To do: Copy out each line below exactly as it appears.

Material:
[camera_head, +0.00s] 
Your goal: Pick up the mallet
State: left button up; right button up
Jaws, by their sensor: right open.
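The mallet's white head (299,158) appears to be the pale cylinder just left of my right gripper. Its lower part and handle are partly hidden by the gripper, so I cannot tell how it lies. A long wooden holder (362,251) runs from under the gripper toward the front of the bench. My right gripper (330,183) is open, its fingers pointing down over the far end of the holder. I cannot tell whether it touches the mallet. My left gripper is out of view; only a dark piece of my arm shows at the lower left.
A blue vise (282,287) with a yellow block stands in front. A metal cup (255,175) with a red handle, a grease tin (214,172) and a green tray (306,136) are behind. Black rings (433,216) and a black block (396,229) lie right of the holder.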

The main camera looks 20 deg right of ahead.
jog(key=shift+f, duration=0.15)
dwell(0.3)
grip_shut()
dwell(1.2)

The output:
[camera_head, +0.00s] 
Your goal: Pick up the mallet
State: left button up; right button up
Jaws, by their sensor: right open.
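The mallet's white head (299,158) appears to be the pale cylinder just left of my right gripper. Its lower part and handle are partly hidden by the gripper, so I cannot tell how it lies. A long wooden holder (362,251) runs from under the gripper toward the front of the bench. My right gripper (330,183) is open, its fingers pointing down over the far end of the holder. I cannot tell whether it touches the mallet. My left gripper is out of view; only a dark piece of my arm shows at the lower left.
A blue vise (282,287) with a yellow block stands in front. A metal cup (255,175) with a red handle, a grease tin (214,172) and a green tray (306,136) are behind. Black rings (433,216) and a black block (396,229) lie right of the holder.

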The main camera looks 20 deg right of ahead.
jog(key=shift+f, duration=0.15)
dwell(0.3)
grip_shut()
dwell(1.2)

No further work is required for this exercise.